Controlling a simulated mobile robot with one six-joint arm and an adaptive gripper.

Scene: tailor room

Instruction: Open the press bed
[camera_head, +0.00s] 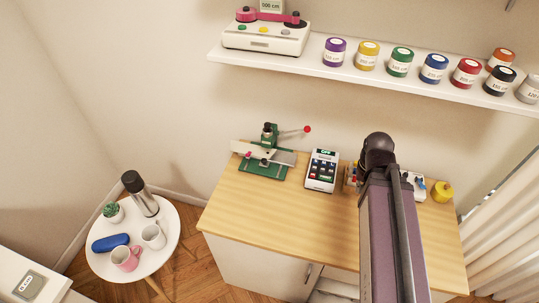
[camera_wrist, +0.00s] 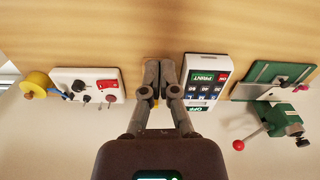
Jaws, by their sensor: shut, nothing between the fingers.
================
▸ Exercise requirements: Omit every picture, then repeat the remaining data exactly as it appears above.

▸ The response:
Controlling a simulated mobile robot with one six-joint arm and an adaptive gripper.

Scene: tailor room

Instruction: Open the press bed
[camera_head, +0.00s] 
[camera_wrist, +0.00s] 
Jaws, by their sensor: shut, nothing between the fingers.

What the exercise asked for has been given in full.